Vista l’emergenza, non esitò a prendere scelte impopolari, come quella di togliere un attaccante quando vedeva soffrire la squadra. E non si vergognava di chiudere la partita anche con 7 difensori – come avvenne contro il Benevento – per portare a casa i tre punti. Atteggiamenti che fecero storcere il naso ai puristi della tribuna, dettati però dalla situazione e che alla fine servirono a centrare l’obiettivo della salvezza.
In realtà Cagni, quando aveva allenato in A, si era dimostrato un tecnico all’avanguardia, capace di scelte originali. Come quando, alla guida del suo Piacenza, battè 5-4 il Foggia di Zeman utilizzando le stesse armi del rivale e cioè facendo giocare a zona una squadra che si era sempre schierata a uomo.
Su Corini, ormai sappiamo tutto: di come abbia portato il Brescia in A con una fantastica cavalcata, di come nella stagione successiva il suo lavoro sia stato interrotto forse troppo presto e sia stato ripreso troppo tardi e dell’impatto strabordante che abbia avuto in questo campionato, dopo essere subentrato a Inzaghi. Ma è il legame col pubblico la sua vera ricchezza: la gente si fida di lui, sostiene la squadra nei momenti di difficoltà, accompagna con fiducia ogni giocata.

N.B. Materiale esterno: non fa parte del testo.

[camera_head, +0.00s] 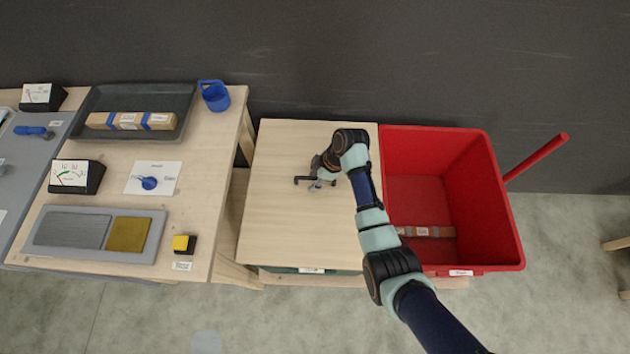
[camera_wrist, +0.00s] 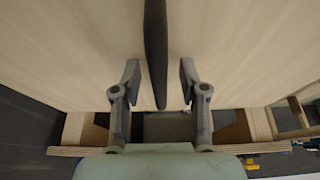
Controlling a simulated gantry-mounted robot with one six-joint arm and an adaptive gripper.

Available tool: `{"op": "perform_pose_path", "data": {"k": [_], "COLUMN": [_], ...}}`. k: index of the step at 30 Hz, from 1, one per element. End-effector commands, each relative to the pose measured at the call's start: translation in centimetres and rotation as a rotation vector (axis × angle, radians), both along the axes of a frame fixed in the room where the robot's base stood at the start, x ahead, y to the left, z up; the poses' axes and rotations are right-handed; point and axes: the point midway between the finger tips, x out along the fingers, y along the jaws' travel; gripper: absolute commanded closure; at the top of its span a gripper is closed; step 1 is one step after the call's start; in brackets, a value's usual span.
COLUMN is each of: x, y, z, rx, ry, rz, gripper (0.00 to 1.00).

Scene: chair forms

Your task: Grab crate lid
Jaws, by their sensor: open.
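The crate lid appears to be the pale flat wooden panel (camera_head: 275,225) in the middle of the head view, lying level. A dark bar, seemingly its handle (camera_head: 300,180), stands on it and is partly hidden by my gripper (camera_head: 317,184). In the wrist view the dark handle (camera_wrist: 155,45) runs lengthwise between the two fingers of my gripper (camera_wrist: 159,72). The fingers are open, one on each side of the handle, with a visible gap on both sides. The lid's wood surface (camera_wrist: 60,50) fills most of that view.
A red bin (camera_head: 480,185) with a brown package (camera_head: 428,231) inside stands right of the panel. A wooden workbench (camera_head: 215,180) on the left holds a dark tray (camera_head: 180,97), a blue cup (camera_head: 214,96) and a yellow button (camera_head: 183,243). A dark wall is behind.

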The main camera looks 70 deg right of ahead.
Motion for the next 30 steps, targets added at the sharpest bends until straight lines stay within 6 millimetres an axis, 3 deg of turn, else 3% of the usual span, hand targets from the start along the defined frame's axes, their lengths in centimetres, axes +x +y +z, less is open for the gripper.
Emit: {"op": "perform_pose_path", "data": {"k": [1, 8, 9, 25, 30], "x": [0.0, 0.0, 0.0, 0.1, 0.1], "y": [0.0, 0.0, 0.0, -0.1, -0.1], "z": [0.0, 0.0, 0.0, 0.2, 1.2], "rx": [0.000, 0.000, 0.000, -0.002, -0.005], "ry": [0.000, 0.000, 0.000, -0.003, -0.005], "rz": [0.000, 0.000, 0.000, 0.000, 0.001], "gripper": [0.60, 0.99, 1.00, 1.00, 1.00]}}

Un’arma in più da giocare in questo finale di campionato che, a partire da oggi, vedrà il Brescia altre due volte in casa e- nel caso in cui si dovesse accontentare dei play off – con la concreta prospettiva (in caso di terzo posto) di disputare a Mompiano anche le sfide decisive. Un motivo in più, in un campionato così equilibrato, per non arrendersi sino alla conclusione. Perché al fattore campo si può aggiungere il fattore Corini, il nuovo profeta in patria capace di riscaldare la gente in poche partite più di quanto fosse riuscito Inzaghi (comunque a sua volta molto ben voluto dalla tifoseria) per mesi interi.